> [EXERCISE DIRECTIONS]
Sift the material for lines containing "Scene", and return them.

Start RECORDS PROVIDED

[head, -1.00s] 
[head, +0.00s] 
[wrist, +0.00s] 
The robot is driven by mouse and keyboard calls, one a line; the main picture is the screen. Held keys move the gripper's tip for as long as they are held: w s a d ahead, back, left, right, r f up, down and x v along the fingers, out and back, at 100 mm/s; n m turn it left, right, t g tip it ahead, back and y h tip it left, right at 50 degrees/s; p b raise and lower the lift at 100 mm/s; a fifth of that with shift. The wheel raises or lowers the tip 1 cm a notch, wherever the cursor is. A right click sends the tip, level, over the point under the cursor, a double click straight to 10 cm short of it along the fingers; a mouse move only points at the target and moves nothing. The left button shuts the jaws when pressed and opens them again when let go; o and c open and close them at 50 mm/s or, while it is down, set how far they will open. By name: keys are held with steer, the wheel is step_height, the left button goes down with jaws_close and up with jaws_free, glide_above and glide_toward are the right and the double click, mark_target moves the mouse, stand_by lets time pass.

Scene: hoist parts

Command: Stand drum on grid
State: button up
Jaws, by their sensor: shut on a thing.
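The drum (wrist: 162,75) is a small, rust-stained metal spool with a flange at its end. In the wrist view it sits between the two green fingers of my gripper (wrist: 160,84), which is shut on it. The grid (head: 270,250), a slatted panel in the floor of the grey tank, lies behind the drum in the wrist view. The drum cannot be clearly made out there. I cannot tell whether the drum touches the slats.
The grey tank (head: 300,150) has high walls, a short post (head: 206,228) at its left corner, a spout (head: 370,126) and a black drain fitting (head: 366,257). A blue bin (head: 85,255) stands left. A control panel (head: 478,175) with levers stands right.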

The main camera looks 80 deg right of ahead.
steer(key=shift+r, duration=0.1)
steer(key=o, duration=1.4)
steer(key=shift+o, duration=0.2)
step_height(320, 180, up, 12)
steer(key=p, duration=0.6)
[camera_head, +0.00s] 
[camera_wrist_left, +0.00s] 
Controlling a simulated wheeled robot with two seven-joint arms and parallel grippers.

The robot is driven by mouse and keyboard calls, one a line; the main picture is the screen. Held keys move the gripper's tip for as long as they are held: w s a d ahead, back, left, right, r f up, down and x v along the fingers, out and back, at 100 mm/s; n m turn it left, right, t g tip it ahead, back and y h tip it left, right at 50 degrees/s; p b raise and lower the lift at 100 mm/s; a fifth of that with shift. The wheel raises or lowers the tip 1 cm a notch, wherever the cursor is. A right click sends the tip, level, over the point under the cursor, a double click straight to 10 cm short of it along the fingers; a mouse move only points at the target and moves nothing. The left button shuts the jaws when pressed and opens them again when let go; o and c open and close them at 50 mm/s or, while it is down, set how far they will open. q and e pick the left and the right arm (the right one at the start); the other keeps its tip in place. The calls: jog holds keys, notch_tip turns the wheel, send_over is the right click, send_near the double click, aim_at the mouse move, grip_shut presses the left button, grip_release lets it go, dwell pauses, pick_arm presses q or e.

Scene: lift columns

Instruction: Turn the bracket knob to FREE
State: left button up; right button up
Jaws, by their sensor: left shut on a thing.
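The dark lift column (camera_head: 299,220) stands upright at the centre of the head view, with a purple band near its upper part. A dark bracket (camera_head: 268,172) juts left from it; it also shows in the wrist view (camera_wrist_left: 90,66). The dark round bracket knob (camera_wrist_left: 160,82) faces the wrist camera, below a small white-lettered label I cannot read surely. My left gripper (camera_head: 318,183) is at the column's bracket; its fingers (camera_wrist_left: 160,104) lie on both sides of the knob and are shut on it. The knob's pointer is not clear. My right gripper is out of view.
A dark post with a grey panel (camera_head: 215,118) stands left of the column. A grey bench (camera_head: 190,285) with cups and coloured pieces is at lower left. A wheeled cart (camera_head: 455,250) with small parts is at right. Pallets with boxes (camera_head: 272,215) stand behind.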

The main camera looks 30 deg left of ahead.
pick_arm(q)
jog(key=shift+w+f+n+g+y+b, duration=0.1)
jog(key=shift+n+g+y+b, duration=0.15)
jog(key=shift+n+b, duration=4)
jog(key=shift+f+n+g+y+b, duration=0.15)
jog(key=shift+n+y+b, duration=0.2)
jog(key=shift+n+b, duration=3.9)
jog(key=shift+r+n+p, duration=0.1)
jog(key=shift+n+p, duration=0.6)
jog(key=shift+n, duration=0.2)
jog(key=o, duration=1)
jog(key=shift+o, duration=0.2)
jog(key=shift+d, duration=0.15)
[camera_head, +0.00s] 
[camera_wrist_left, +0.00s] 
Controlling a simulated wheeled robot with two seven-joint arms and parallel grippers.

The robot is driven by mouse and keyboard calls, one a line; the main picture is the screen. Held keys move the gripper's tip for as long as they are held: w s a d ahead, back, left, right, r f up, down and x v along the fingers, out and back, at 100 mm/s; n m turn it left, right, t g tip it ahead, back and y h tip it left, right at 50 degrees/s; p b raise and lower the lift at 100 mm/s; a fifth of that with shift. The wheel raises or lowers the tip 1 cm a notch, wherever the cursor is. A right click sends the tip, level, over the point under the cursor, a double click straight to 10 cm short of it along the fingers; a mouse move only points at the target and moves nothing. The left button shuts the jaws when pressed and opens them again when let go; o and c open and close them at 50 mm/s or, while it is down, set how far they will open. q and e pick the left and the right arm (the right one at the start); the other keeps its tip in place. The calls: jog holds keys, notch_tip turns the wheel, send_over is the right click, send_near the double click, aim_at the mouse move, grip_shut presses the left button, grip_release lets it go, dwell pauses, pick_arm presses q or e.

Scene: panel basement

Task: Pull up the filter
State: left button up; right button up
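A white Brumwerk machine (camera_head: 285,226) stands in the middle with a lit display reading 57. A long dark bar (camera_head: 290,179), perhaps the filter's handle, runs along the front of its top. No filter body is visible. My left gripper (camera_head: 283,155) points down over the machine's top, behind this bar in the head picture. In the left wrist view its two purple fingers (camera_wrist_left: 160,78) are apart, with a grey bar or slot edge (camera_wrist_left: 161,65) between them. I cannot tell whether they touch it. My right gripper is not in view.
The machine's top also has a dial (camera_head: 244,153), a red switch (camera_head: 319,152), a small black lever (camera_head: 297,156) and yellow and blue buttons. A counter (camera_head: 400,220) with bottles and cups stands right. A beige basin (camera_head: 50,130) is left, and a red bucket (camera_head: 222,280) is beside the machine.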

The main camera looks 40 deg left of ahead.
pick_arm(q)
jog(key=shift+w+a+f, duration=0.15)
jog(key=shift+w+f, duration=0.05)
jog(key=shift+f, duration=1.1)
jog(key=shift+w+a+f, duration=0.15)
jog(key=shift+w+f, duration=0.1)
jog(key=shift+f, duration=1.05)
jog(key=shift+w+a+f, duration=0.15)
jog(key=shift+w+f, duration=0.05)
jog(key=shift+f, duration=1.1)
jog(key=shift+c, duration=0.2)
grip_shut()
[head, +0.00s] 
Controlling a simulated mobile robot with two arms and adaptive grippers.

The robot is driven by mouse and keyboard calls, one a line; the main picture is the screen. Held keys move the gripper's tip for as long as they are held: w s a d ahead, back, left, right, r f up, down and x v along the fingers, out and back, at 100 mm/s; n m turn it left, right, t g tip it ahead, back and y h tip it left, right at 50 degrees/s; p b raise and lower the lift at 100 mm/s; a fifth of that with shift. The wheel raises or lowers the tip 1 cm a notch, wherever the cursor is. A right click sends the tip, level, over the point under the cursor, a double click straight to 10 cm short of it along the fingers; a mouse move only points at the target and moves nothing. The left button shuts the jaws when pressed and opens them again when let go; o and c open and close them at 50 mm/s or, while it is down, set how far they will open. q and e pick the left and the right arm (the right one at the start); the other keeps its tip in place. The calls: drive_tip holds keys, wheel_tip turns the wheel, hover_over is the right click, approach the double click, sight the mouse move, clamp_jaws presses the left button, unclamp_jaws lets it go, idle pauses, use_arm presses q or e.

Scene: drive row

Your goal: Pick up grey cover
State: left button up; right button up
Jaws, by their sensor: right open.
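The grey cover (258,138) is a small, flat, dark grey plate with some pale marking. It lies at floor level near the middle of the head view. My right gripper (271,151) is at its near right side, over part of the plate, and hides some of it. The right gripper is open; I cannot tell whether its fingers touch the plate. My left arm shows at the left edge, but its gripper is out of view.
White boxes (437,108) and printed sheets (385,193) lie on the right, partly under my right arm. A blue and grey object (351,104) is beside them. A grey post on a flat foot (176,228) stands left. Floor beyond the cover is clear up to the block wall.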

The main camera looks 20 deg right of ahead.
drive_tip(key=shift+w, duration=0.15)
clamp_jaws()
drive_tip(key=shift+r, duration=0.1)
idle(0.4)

End RECORDS PROVIDED

> [SOLUTION]
Scene: hoist parts
Scene: lift columns
Scene: panel basement
Scene: drive row

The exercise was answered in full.